After the excitement of this affair, I sheened myself off to find out how Akin’s continued attempts to get more than an email close from Tiger were going. Sadly I found him by himself, and with news that she had left. He had been dancing the night away with her for the past half hour, so swings and roundabouts. But when asked if he got any farther than an email, his face sunk further than a Jewish child’s on Christmas morn. Sadly not. Oh well, plenty more fish. Like the girl who’d just jumped up on the stage, poured a couple of litres of bottled water down her chest, then leapt back into the crowd, soaking wet. Probably best that fish stay in her own bowl though.

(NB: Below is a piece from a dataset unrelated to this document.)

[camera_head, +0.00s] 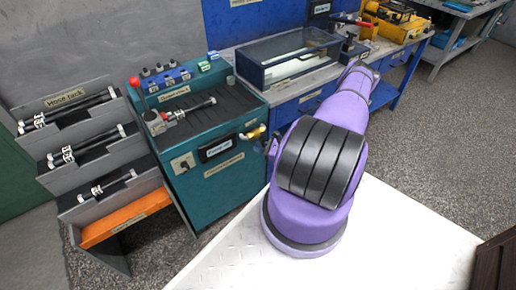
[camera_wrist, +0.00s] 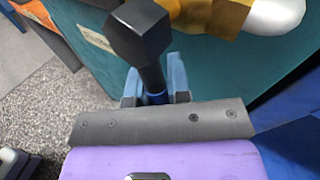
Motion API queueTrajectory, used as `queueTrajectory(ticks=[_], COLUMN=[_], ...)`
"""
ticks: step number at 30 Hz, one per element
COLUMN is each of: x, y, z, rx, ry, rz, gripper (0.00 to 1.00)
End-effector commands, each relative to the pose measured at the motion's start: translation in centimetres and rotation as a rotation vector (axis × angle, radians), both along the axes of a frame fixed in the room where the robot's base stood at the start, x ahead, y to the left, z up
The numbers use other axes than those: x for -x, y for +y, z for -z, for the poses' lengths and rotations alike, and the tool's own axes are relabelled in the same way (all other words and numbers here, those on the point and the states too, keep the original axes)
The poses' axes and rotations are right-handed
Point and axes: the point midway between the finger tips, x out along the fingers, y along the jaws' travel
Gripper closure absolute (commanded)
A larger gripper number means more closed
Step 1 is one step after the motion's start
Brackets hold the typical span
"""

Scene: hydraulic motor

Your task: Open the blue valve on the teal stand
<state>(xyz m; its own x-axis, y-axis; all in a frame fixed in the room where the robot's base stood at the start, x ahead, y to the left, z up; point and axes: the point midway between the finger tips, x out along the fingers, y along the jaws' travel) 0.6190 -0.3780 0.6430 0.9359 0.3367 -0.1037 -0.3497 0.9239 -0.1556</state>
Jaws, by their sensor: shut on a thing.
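The teal stand (camera_head: 222,190) is left of centre in the head view, with its front panel facing me. Its teal surface (camera_wrist: 220,62) fills the upper part of the wrist view. A yellow-and-white fitting (camera_head: 255,132) sticks out at its upper right. In the wrist view, the blue valve's handle (camera_wrist: 140,32) shows as a dark block on a stem with a blue lower part. My gripper (camera_wrist: 155,88) has pale blue fingers on both sides of that stem and is shut on it. In the head view my purple arm hides most of the valve.
A hose rack (camera_head: 80,103) with several hoses stands left of the stand, above an orange drawer (camera_head: 125,215). A glass-topped case (camera_head: 288,58) sits on the blue bench behind. Open speckled floor (camera_head: 440,130) lies to the right.

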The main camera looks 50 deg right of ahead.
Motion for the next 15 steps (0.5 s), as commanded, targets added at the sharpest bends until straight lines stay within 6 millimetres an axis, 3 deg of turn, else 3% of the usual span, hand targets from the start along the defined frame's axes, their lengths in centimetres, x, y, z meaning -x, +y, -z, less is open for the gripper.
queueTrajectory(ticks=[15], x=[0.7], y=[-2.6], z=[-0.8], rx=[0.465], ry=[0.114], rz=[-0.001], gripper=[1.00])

After the party, Sami was adamant everyone go back to Rob’s with her gang. Seeing as it was her last night in London before a 3 month tour of Europe, it was certainly tempting. But alas... numbers were required for the taxi East. Besides, as much as I would have loved to spend a few more hours with Sami before she jetted off... I had strong suspicions I would be absolutely no use to anyone, and simply fall right asleep like a narcoleptic watching Newsnight as soon as i arrived.


As it happens... that’s exactly what happened. Only I’m not narcoleptic, and I didn’t need anything like Newsnight, just the back of a taxi. Let this be a warning to you... NEVER fall asleep in the back of a taxi. I learnt this a few years ago after a disturbing image in Leeds. What I saw is too strong even for these LMU pages. Let’s just say it involved a taxi driver, a passed out student girl, and a tube of lube. However I did not heed my own advice, I awoke to find, I had been fucked!

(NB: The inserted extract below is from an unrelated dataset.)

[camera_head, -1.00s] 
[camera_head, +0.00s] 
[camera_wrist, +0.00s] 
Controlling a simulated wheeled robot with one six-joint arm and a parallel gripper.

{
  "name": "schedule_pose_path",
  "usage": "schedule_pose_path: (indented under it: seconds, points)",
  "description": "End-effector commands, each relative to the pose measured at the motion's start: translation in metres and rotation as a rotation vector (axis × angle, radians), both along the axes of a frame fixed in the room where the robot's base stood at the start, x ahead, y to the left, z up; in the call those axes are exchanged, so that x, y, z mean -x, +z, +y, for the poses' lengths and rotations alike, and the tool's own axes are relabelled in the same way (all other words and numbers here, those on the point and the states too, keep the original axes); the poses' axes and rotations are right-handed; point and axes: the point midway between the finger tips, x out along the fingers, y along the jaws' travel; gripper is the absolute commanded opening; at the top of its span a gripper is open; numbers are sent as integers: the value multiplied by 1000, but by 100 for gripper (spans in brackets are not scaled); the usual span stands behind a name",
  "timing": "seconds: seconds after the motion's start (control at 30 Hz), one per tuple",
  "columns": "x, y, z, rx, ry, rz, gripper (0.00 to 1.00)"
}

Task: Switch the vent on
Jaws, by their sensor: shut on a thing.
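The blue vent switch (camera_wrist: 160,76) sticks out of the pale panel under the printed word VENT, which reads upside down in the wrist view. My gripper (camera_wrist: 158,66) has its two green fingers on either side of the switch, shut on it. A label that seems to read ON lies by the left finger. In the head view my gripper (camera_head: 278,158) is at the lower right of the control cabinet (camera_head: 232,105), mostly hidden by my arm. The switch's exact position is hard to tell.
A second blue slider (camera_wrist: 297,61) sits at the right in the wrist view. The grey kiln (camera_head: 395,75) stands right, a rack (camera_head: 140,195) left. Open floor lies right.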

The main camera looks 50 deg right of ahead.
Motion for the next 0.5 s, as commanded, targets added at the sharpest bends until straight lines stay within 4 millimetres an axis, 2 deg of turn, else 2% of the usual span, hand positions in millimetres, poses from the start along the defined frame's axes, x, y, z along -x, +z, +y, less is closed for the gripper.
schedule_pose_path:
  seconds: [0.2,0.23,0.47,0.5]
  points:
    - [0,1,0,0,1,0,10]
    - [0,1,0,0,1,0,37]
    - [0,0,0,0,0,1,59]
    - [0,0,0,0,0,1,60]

£120!.... £120 from Waterloo to South Woodford! Granted we stopped by Romford on the way, but we weren’t even back in London by the time the meter ticked over to £120, and we flat out refused to pay any more.


Frigging black cabs.


Despite this.... A good night was had by all... especially Holly. Whom after staying at Robs until the wee hours, couldn’t come into work the next day as she was... ‘ill’.